Eurozone data to show German, French industrial activity subdued
Eurozone indicators to be released this week will show German and French industrial activity remained subdued in April, bolstering evidence of a slowdown in economic growth, while British data also will highlight a cooling economy, experts say.
Industrial output in Germany, the eurozone's biggest economy, is expected to rise 0.5 percent in April after two months of declines.
But James Ashley and Nick Matthews of Barclays Capital said the increase would just be the result of a strong correction in construction activity after unfavourable weather conditions hit construction in February and March.
"Output excluding construction is projected to be weaker as manufacturing production falls slightly," they said.
Lorenzo Codogno of Bank of America said the underlying trend in German output would still show a weakening trend.
"Recent indicators are hardly encouraging," he said.
German manufacturing orders, meanwhile, are expected to decline 1.0 percent after the unexpected 2.1 percent surge recorded in March.
"Survey data does not augur for strong orders," said Ed Teather of UBS.
Codogno said the assessment of orders in the Ifo survey collapsed in April, and the German manufacturing Purchasing Managers Index (PMI) gives a similar message.
French industry is seen faring no better, with no significant improvement in output expected after the declines of February and March.
Industrial output is expected to edge up 0.1 percent in April, while manufacturing output is seen easing 0.1 percent.
"The latest manufacturing PMI, INSEE report and Bank of France survey all point to further weakness in April and possibly a contraction within the manufacturing sector for the second quarter overall," said Jonathan Hoffman and Nathalie Dempster of Royal Bank of Scotland.
Meanwhile, Italy's second estimate for first-quarter gross domestic product (GDP) will confirm that the country is in recession, but the breakdown for the data which will be provided for the first time could give some clues on prospects for recovery.
"The breakdown will be key for a clearer picture of the short-term prospects. The fourth quarter saw strong stock accumulation. We suspect this will have been at least partially reversed in the first quarter, playing an important part in the sharp decline in GDP," BNP Paribas economists said.
There is also the possibility that first-quarter GDP could be revised up from the initial estimate of a 0.5 percent decline.
"Most indicators on the production side and on the expenditure side had projected a weak GDP reading in the first quarter, but not as weak as reported by ISTAT, the Italian statistical office. Therefore, we suspect there may be some upward revision from the originally reported 0.5 percent decline, a revision that could even be significant," said Codogno.
However, most economists expect the preliminary figure to be confirmed.
In Britain, the bulk of the data for the week comes on Thursday, with manufacturing production data for April expected to show no improvement.

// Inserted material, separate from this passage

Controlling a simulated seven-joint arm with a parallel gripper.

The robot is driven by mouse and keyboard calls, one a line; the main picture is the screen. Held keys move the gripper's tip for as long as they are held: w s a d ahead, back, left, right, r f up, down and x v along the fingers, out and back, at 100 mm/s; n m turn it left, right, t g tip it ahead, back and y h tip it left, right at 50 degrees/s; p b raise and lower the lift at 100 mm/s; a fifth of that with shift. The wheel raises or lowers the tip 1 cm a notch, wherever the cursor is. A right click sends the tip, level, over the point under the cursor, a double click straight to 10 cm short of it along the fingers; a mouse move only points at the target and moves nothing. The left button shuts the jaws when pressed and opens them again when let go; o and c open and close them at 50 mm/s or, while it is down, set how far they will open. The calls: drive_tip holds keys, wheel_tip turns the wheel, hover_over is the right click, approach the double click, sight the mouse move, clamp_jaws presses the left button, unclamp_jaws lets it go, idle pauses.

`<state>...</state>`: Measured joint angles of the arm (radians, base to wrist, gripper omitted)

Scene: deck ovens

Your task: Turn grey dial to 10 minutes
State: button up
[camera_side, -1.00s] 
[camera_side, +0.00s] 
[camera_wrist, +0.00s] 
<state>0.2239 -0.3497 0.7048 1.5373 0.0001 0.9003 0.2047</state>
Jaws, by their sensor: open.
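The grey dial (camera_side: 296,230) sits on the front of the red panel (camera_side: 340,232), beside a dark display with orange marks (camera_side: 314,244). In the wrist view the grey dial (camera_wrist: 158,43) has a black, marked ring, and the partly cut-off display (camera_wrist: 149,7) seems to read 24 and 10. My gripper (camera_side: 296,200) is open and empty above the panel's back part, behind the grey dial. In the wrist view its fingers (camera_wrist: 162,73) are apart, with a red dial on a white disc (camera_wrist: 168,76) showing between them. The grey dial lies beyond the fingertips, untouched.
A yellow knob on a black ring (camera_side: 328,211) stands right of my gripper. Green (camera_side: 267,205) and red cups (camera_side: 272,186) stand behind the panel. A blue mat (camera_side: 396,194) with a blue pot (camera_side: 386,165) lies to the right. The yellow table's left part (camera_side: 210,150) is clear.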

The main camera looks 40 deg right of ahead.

"Manufacturing output fell sharply in April and has actually contracted in each of the past three months. While we would expect some rebound after such a poor stream of numbers, the survey evidence suggests any rebound is likely to be very limited," said John Butler at HSBC.
The PMI survey of activity in the sector fell in April below the key 50 level which marks expansion while the Confederation of British Industry's industrial trends survey also reported a sharp decline.
The median forecast among analysts polled by AFX News, the AFP financial news service, indicates a 0.6 percent month-on-month rise leading to a 1.6 percent year-on-year fall -- the same as in March.
But a significant number of analysts predict that the April readings will be much weaker.
Analysts at Capital Economics pointed out that the collapse of carmaker MG Rover alone could reduce total manufacturing in April 0.2 points. However, production is also expected to show some rebound after the Easter holidays weighed on output in March.
Also out on Thursday, the position of the Britain's trade in goods with the rest of the world is expected to have worsened slightly.
"The April data should be the first indication of a likely negative net trade growth contribution in Q2 2005," said Butler at HSBC.
In the first quarter of the year, the trade in goods deficit improved for the first time in a year. However, the improvement may not be sustained into the second three months of the year.
"For a start, two thirds of March's narrowing was down to trade flows in oil and erratic items. On top of this, the improvement over the last quarter has been due to a sharp and sudden fall in imports," analysts at Capital Economics said.
Additionally, survey evidence shows that export orders remained weak in April, they added.
"We have penciled in a widening in the trade in goods deficit to 4.8 billion pounds (7.1 billion euros, 8.7 billion dollars) in April, and remain cautious about the prospects further out," they said.